We never thought it will turn out to be a voyage into history of Philippines and its ties with Arab world, as we entered the "humble abode" of the Tamano family in Sharjah for the Iftar.
It was not just the inviting aroma of the food which welcomed us - It was more of the warm embrace, cordial smile and friendly handshake that greeted us. Sahron Roy Tamano, head of the family, introduced us to his wife, Noraisa Abdulrahman, who was busy putting the final touches on the authentic Maranao dishes they are preparing for relatives and friends; and daughters Hanna Sophia, 11, and Shaikha Shahronisa, five.
The family hails from Marawi City, the capital city of Lanao del Sur in Mindanao, southern Philippines.

Roy, as he is commonly known in the Filipino community in the UAE, is the former president of Filipino Maranao Community in the UAE (MarCom). We came before 6pm and we can really sense the anticipation on Roy's face.
"We are expecting around 50 guests tonight. We live in a humble house but I'm sure everyone will have a filling and happy Iftar," he said.

Iftar for all
The people of Maranao or Maranaw are called People of the Lake or Lake Dwellers. They live in Lake Lanao (or Ranaw) which is the second largest and deepest lake in the Philippines which was formed by the tectonic-volcanic damming of a basin between two mountain ranges and the collapse of a large volcano.
According to Roy, 'Piyaparan na manok' is one of their best dishes and is made especially for guests. Back in their home province each family with raise chickens and during festivities, they will prepare their best poultry for the guests.
Roy said hosting Iftar is not just reserved for those who are well-off. Even ordinary people, like farmers, would host politicians and leaders at their homes so they can also have a taste of the "humble food prepared by common people."
While waiting for the guests to arrive, we had a chat with Roy and he gave us a brief history of Muslims in the Philippines, which is the only predominantly Catholic country in Asia.
Roy said that his tribe - the Maranao -- traces its history to 14th century Arab traders who converted tribal leaders like Sharif Kabunsuan to Islam.
"Islam came before Christianity in what was to be known as Philippines," Roy told Khaleej Times.
"If not for the 'rediscovery' of our islands by Spanish coloniser Ferdinand Magellan, we would have been a Muslim country like our neighbours Indonesia and Malaysia."

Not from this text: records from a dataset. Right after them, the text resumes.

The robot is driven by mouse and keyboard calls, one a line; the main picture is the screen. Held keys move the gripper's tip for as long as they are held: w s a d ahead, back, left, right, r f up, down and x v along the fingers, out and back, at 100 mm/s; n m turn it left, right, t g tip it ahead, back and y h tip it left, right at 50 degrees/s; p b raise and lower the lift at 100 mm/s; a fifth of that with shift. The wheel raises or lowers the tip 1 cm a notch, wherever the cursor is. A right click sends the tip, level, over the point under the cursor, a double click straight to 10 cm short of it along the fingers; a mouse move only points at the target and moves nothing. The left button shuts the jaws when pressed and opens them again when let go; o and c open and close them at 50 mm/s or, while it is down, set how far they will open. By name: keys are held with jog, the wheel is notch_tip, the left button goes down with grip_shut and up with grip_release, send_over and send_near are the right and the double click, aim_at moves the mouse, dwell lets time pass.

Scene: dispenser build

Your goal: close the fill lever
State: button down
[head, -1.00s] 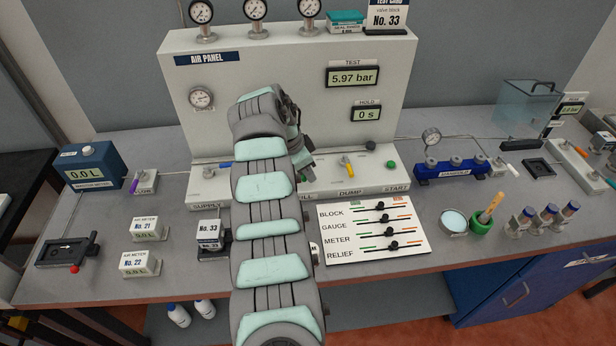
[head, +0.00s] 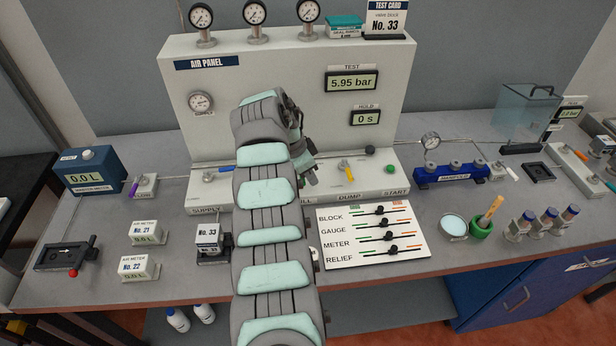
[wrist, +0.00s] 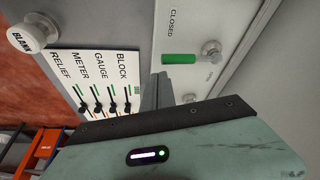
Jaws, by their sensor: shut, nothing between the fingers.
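The fill lever has a green handle (wrist: 180,58) on a metal pivot in the wrist view. The handle lies beside the word CLOSED printed on the panel. In the head view my arm hides the lever; only the end of the FILL label shows beside it. My gripper (wrist: 160,92) is shut and empty, its fingers just beside the green handle; whether they touch it I cannot tell. In the head view my gripper (head: 311,178) hangs low in front of the air panel (head: 290,80), left of the dump lever (head: 348,170).
The test display (head: 351,82) reads 5.95 bar and the hold display (head: 366,116) 0 s. The supply lever (head: 219,174) is left of my arm. The slider board (head: 375,236) lies in front of the panel, right of my arm. A round BLANK knob (wrist: 32,34) shows in the wrist view.

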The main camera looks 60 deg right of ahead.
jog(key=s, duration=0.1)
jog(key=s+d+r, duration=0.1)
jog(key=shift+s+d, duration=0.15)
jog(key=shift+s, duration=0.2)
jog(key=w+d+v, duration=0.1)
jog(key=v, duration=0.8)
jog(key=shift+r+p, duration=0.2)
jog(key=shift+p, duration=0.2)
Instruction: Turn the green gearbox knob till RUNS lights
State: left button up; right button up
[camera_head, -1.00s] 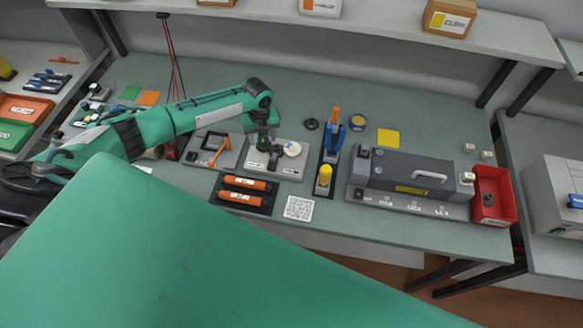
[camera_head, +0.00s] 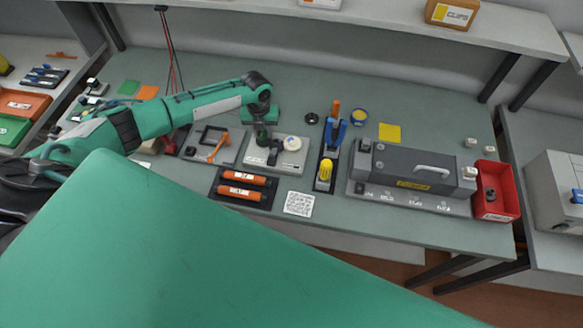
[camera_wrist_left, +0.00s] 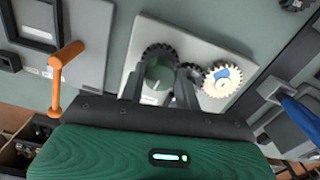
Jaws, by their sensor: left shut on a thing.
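The gearbox (camera_head: 292,161) is a light grey plate on the bench with a white gear and a dark part on it. Its green knob (camera_wrist_left: 157,76), with a dark toothed ring around it, shows in the left wrist view. My left gripper (camera_wrist_left: 160,90) is over the gearbox, with its two dark fingers on either side of the knob, shut on it. In the head view the left gripper (camera_head: 263,136) points down at the plate and mostly hides the knob. The white toothed gear (camera_wrist_left: 221,79) has a blue mark. I cannot make out a lit RUNS label. My right gripper is not in view.
A plate with an orange crank handle (camera_wrist_left: 66,62) stands left of the gearbox. Two orange cartridges (camera_head: 243,180) lie in a dark tray in front. A dark holder with blue and yellow tools (camera_head: 324,172) is to the right, then a grey machine (camera_head: 410,168) and a red bin (camera_head: 497,209).

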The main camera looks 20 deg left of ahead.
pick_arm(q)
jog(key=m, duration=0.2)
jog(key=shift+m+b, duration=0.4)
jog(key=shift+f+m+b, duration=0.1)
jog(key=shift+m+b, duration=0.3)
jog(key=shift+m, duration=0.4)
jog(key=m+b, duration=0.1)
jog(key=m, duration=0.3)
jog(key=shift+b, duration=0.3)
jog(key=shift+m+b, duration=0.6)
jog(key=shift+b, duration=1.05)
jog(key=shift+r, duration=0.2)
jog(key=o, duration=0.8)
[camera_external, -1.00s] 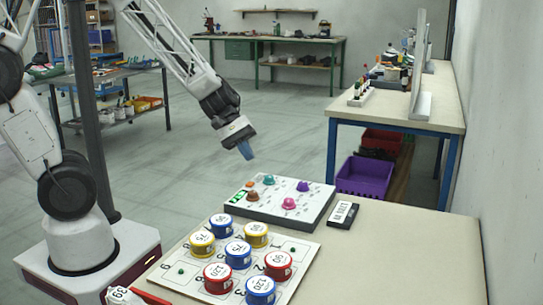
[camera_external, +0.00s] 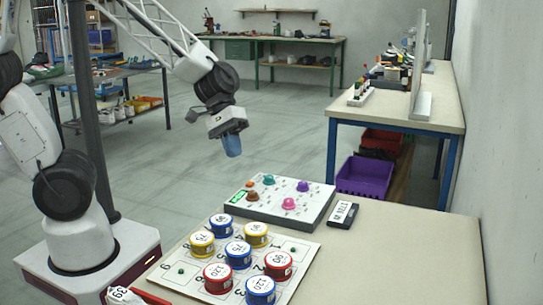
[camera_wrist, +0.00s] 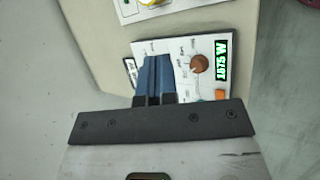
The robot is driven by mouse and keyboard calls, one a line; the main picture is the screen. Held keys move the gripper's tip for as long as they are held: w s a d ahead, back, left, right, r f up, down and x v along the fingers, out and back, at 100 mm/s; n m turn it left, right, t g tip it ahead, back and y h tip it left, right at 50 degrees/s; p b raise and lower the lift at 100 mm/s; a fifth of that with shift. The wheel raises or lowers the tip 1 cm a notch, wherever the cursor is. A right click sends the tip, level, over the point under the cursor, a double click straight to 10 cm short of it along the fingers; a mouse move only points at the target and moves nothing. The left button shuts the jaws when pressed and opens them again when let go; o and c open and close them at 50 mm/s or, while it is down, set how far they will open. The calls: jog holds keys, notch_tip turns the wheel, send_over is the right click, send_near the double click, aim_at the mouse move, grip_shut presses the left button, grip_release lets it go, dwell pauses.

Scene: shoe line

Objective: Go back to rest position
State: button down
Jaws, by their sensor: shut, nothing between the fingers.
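My gripper (camera_external: 232,146) hangs in the air in the external view, above and to the left of the white control panel, apart from everything. Its blue fingers (camera_wrist: 155,78) are closed together and empty in the wrist view. The control panel (camera_external: 262,211) lies on the near table and carries brown, teal, purple and pink knobs, an orange button and a lit green display. In the wrist view the fingers overlap part of the panel (camera_wrist: 216,47), and the brown knob (camera_wrist: 199,64) and the green display (camera_wrist: 222,61) show beside them.
On the near table (camera_external: 400,262), a white numbered board (camera_external: 175,278) holds several blue, yellow and red round tins. A small dark display box (camera_external: 342,215) sits right of the panel. A workbench (camera_external: 440,105) with a purple bin (camera_external: 364,176) beneath stands behind. The table's right side is clear.

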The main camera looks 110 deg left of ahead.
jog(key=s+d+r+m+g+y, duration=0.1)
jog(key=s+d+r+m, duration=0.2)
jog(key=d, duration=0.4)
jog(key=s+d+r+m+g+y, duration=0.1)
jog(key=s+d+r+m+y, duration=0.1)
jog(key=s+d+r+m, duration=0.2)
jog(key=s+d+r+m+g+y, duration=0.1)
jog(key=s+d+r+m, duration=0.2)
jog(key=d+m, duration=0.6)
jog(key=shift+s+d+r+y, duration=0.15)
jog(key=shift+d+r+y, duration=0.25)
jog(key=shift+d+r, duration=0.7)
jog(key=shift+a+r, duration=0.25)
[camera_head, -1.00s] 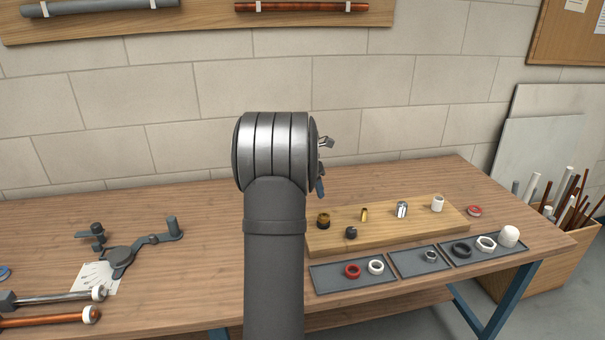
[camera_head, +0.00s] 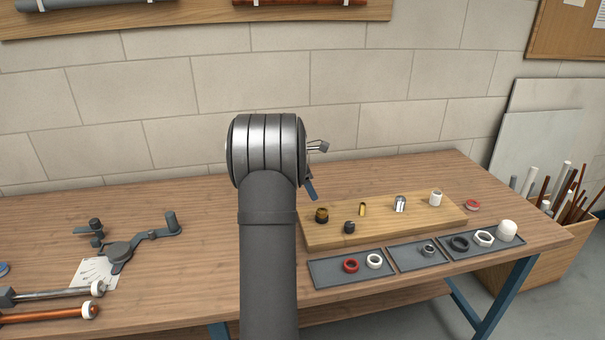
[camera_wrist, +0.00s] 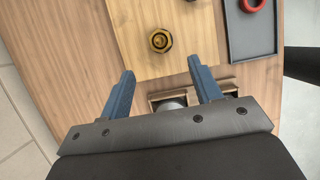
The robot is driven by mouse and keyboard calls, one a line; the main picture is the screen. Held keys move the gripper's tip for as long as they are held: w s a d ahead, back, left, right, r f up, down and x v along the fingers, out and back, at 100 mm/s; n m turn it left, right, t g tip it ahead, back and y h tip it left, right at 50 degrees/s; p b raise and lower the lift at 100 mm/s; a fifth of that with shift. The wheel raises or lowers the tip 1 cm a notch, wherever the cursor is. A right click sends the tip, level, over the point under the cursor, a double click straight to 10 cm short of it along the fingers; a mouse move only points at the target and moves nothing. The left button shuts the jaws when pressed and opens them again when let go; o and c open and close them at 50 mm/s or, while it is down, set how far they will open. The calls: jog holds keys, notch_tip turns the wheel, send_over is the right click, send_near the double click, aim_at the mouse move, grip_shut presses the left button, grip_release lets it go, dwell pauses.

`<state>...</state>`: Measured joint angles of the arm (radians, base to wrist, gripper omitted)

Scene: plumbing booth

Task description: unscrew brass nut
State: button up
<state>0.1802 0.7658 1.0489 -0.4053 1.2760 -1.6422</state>
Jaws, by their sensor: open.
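The brass nut (camera_wrist: 160,40) shows in the wrist view as a hexagonal ring with a dark middle. In the head view the brass nut (camera_head: 321,216) sits at the left end of the wooden board (camera_head: 420,219). My gripper (camera_wrist: 160,68) is open, with its two blue fingers apart and nothing between their tips. In the wrist view the nut appears just past the fingertips, between their lines, untouched. In the head view my arm hides most of the gripper; one blue finger shows above and left of the nut.
The board also holds a black fitting (camera_head: 349,227), a small brass piece (camera_head: 362,209), a chrome fitting (camera_head: 399,204) and a white fitting (camera_head: 435,198). Grey trays (camera_head: 330,276) with rings lie in front. A grey tool (camera_head: 119,252) and pipes are at left. The table behind the board is clear.

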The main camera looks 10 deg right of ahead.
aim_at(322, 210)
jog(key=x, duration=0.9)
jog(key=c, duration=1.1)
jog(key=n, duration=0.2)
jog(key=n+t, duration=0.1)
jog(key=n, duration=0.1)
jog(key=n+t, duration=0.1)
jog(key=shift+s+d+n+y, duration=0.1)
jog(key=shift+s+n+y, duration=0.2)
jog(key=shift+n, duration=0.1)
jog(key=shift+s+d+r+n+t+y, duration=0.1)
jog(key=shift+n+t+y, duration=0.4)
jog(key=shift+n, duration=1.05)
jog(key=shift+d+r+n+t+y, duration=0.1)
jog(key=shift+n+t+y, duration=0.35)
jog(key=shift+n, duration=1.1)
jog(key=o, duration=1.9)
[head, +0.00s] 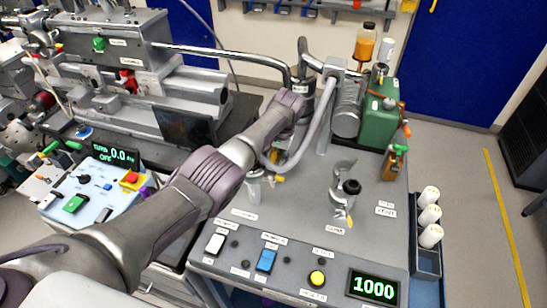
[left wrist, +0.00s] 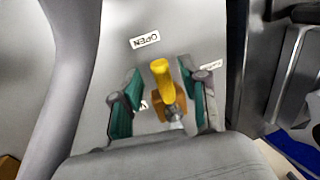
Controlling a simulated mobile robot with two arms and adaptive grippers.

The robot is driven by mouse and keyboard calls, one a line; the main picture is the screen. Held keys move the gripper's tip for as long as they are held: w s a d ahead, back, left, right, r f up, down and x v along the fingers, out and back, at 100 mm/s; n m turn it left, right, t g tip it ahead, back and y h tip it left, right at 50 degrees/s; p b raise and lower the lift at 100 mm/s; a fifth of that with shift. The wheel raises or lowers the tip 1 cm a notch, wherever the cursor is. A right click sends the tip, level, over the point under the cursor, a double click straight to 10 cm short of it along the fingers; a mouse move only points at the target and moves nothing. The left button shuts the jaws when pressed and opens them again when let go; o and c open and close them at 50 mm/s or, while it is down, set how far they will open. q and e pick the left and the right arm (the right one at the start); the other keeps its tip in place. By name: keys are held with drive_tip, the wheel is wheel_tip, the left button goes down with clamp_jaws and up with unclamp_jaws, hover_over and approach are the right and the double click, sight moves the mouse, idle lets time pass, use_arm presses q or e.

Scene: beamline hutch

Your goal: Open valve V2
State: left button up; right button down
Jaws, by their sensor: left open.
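A valve with a yellow handle (left wrist: 161,78) and an orange-brown and metal body shows in the left wrist view. A label reading OPEN (left wrist: 145,40) lies beyond the handle's tip. Another label beside the valve is mostly hidden by a finger, so I cannot read the valve's name. My left gripper (left wrist: 160,84) is open, with one teal-padded finger on each side of the handle and visible gaps between. In the head view, the left gripper (head: 284,150) is partly hidden by the arm and a grey hose; the yellow handle (head: 278,179) shows just below it. My right gripper is not in view.
A grey hose (head: 318,125) curves close beside the gripper. A second yellow-handled fitting (head: 348,218) stands to the right, and a green container (head: 378,115) behind. The panel front holds a blue switch (head: 266,260), a yellow button (head: 317,278) and a display reading 1000 (head: 374,287).

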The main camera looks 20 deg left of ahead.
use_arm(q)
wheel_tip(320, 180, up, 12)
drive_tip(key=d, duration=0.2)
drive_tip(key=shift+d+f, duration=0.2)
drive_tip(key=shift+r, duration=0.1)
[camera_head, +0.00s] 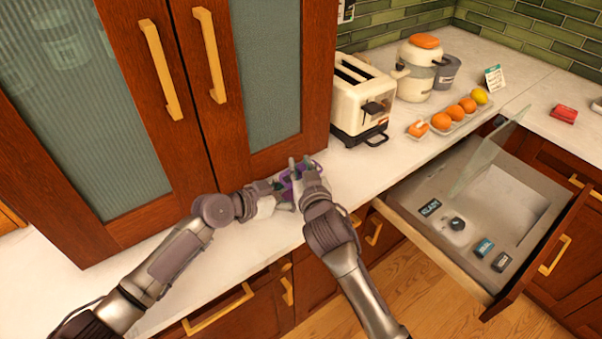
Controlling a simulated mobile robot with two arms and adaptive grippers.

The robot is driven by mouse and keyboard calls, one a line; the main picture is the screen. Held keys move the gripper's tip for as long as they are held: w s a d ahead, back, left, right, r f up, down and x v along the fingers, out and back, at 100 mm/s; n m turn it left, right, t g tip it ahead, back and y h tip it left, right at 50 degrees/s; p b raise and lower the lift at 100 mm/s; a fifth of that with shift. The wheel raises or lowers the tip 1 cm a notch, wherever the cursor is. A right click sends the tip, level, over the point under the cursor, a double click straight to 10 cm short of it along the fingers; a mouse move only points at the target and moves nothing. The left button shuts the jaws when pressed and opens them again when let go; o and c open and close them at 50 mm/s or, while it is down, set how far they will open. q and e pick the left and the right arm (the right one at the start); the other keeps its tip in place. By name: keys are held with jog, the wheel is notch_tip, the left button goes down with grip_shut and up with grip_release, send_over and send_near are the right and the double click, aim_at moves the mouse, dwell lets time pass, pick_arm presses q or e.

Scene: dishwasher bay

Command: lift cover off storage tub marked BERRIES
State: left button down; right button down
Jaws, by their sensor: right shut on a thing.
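A small purple tub (286,184) stands on the white counter in front of the wooden cabinet, mostly hidden by my two grippers. No lettering on it can be read, and its cover cannot be told apart from its body. My right gripper (300,167) is at its top and right side, shut on a purple part of it. My left gripper (279,191) is at its left side, close against it. Its fingers are partly hidden, so whether they hold the tub is unclear.
A tall cabinet (110,226) rises just behind the grippers. A toaster (358,105), a cream jar (415,85) and a tray with oranges (456,122) stand to the right. An open drawer (440,252) with a raised glass panel (487,160) juts out at the right.

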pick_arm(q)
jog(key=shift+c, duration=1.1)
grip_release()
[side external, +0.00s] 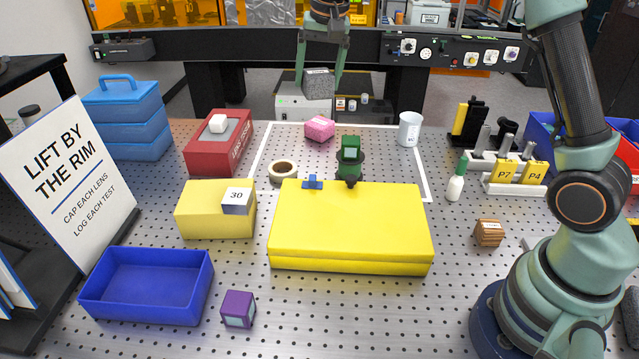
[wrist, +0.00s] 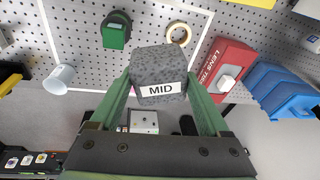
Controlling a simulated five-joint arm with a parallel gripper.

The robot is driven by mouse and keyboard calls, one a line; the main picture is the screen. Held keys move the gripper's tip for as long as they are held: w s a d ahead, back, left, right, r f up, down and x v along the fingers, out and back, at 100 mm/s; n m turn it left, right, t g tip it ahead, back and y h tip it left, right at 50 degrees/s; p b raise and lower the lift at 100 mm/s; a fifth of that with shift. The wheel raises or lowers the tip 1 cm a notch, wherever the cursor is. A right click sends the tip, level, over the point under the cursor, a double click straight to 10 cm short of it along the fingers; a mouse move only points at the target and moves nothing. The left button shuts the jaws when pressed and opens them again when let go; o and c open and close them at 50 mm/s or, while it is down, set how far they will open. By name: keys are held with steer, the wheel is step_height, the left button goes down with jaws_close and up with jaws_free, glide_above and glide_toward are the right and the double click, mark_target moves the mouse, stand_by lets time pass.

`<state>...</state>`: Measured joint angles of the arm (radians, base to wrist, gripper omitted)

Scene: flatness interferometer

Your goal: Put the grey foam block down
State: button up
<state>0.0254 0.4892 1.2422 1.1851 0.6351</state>
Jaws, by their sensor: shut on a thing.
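The grey foam block (side external: 319,83) is speckled dark grey. In the wrist view the block (wrist: 158,72) carries a white label reading MID. My gripper (side external: 320,80) is shut on it, with one green finger on each side. The same gripper shows in the wrist view (wrist: 158,85). The block is held in the air above the far edge of the perforated table (side external: 350,300), apart from its surface. A white-outlined area (side external: 425,170) is marked on the table, on the near side of the block.
A pink block (side external: 319,129), a green device (side external: 349,158), a tape roll (side external: 283,172) and a white cup (side external: 410,128) stand around the outlined area. A red box (side external: 215,155) is left, a yellow case (side external: 350,228) in front. A dark rail (side external: 240,44) runs behind.

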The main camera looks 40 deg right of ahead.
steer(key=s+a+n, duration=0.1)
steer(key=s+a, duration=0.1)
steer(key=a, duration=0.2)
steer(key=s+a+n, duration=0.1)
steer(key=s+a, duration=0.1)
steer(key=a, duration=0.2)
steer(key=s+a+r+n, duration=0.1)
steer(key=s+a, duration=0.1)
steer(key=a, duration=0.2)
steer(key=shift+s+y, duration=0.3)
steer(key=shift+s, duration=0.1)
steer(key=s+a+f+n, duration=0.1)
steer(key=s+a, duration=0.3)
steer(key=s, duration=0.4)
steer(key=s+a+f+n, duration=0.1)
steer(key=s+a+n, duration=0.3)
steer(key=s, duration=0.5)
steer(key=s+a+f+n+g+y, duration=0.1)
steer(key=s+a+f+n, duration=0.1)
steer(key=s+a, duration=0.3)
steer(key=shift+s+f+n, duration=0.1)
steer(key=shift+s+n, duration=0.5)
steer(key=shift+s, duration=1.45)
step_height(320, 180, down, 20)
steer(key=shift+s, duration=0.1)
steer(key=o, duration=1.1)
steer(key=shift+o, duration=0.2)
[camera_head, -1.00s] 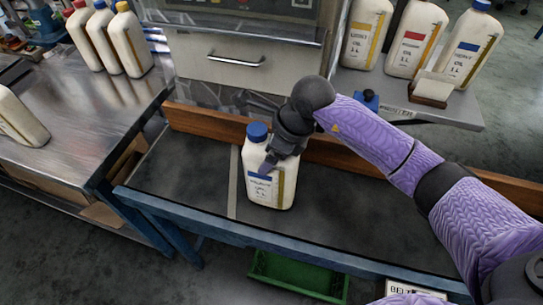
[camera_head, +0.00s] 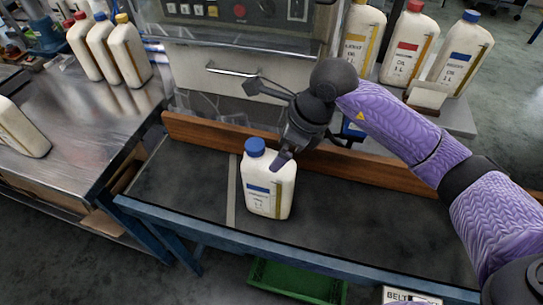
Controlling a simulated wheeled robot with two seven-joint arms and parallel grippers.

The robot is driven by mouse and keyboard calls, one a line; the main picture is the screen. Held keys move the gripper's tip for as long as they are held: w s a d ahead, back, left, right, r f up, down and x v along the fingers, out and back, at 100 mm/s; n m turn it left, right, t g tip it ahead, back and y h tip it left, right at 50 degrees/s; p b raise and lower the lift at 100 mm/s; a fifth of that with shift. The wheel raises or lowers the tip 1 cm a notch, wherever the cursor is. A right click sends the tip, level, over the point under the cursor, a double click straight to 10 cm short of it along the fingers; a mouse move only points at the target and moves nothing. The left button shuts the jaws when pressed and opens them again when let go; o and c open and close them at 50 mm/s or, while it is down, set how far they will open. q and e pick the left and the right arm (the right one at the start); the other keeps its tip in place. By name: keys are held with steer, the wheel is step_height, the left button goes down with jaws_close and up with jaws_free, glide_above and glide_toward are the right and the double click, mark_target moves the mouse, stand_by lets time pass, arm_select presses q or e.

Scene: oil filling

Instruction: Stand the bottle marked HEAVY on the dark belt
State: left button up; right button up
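A white bottle with a blue cap and blue label band (camera_head: 266,200) stands upright on the dark belt (camera_head: 345,213), close to the pale line across it. Its small lettering is too blurred to read for certain. My right gripper (camera_head: 297,140) is just above and behind the bottle's right shoulder. Its dark fingers are spread and hold nothing; one fingertip overlaps the bottle's upper right side in the picture, and I cannot tell if it touches. My left gripper is out of view.
White bottles with yellow (camera_head: 361,45), red (camera_head: 408,45) and blue bands (camera_head: 461,55) stand on the shelf at the right. Several bottles are on the steel table (camera_head: 100,110). A wooden rail (camera_head: 200,130) runs behind the belt. A green bin (camera_head: 297,280) is below.

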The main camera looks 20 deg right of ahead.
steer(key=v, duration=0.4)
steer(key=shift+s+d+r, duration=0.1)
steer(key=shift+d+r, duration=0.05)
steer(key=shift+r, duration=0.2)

"The beautiful Maranao language can be traced to the Southern Philippine sub-branch of the Western Austronesian language family and is closely related to the Ilanum language spoken in Sabah and Malaysia and the Maguindanaon language," Roy continued.
"In fact the first-ever translation of the Holy Qur'an in a Philippine language is actually in the Maranao language," he added.
"It is this strong pride in our culture and tradition that we always bond together wherever we are," Roy said.
"That's why MarCom was formed in November 2004 by nine Maranaos in Dubai and that was also the first Eid gatherings of Maranaos in the country."
Roy said the organisation is not just merely a club or association but one based on brotherhood and is open to all Maranaos residing or working in the UAE who claims and traces his/her roots to the Maranao tribe.
As Maghrib prayer was approaching, guests also arrived one by one and by families with kids in tow. They also brought their own food to share so we could all have a bountiful spread aside from the delicacies such as pizasati, a Maranao dish similar to falafel but made of tuna, coconut and eggs, which Roy prepared the night before.
Roy's family also cooked beef randang, originally an Indonesian dish but with a Maranao twist; konin (yellow) rice with turmeric; Chinese noodles and the Maranao speciality 'Piyaparan na manok' - chicken with coconut.
At the strike of 7.10pm everyone was settled and said their dua or supplication. We ended the fast with dates, water and fruits then the men went to the nearby Omar bin Al Kattab mosque while the women and children stayed at the house for prayers before we had a sumptuous Iftar.